John Bradford
John Bradford the Martyr
Life and Ministry
John Bradford was born at Manchester about AD 1510, served in the army of Henry VIII under Sir John Harrington, converted on hearing Hugh Latimer preach in AD 1547, gave away his personal estate to the poor in restitution for accountancy he believed had been done dishonestly, and entered the Inner Temple to study law before discerning a call to the ministry. He was ordained deacon by Nicholas Ridley in AD 1550, made chaplain to Edward VI, and given a prebend at St Paul's. He preached itinerantly through Lancashire and Cheshire in the years AD 1551-1553, gathering early-Reformation congregations in the cities of the northwest.
Circumstances of Death
Arrested at St Paul's on 13 August AD 1553 for preaching against the Marian restoration after pacifying a riot that had nearly killed Bishop Bonner's chaplain, Bradford was committed to the Tower with Cranmer, Latimer, and Ridley. From there he wrote a remarkable body of devotional treatises and letters — A Defence of Election, Meditations on the Lord's Supper, the Hurt of Hearing Mass — that constitute the most substantial single English Reformed corpus to come out of the Marian prisons. Examined repeatedly and refusing to recant, he was condemned and burned at Smithfield on 1 July AD 1555 with the young apprentice John Leaf. His last words to Leaf at the stake — Be of good comfort, brother, for we shall have a merry supper with the Lord this night — became one of the famous quotations of the period.
Legacy
Bradford is the author of the line traditionally rendered There but for the grace of God go I — said as he watched a man being led to the gallows from his Tower cell — a phrase which has passed into the common English tongue.

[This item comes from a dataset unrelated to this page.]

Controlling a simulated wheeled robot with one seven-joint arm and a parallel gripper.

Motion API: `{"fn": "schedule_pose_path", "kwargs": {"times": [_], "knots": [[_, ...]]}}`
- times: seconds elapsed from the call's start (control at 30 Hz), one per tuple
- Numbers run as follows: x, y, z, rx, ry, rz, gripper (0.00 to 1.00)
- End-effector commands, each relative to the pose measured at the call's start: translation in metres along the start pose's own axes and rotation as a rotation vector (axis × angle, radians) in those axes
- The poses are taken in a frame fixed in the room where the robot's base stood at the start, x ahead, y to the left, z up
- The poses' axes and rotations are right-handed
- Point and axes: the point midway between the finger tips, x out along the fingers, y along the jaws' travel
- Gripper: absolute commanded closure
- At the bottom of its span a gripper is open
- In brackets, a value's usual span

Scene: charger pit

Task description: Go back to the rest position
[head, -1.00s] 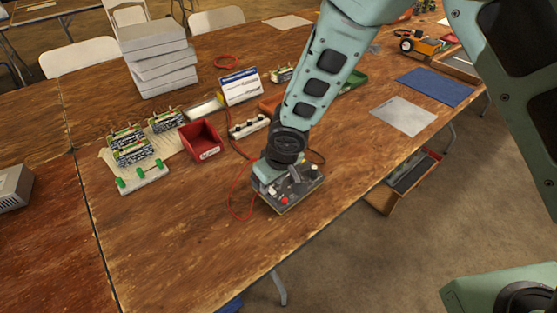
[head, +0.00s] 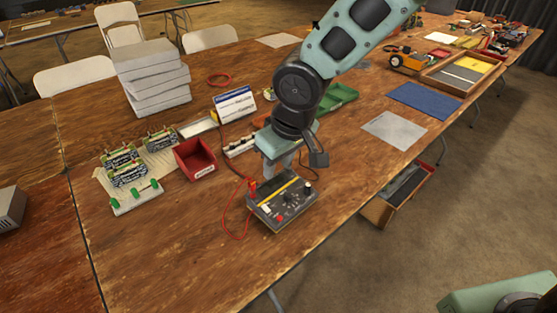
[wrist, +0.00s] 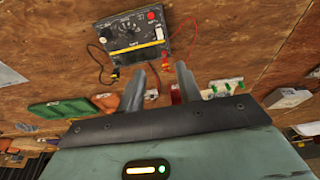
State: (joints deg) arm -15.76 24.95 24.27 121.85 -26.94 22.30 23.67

His witness combines pastoral tenderness with doctrinal precision: he writes more on assurance and on the sacraments than any of his Marian fellow-prisoners and remains the spiritual ancestor of the Puritan devotional tradition. The merry supper with the Lord that he expected after the fire was, for Bradford, the supper the Mass had failed to be; he went home to it the same night.
Sources
John Foxe, Actes and Monuments (AD 1563); Aubrey Townsend (ed.), The Writings of John Bradford (Parker Society, 1848-1853); D. Andrew Penny, John Bradford and the Marian Martyrs (1990); Patrick Collinson, Godly People (1983).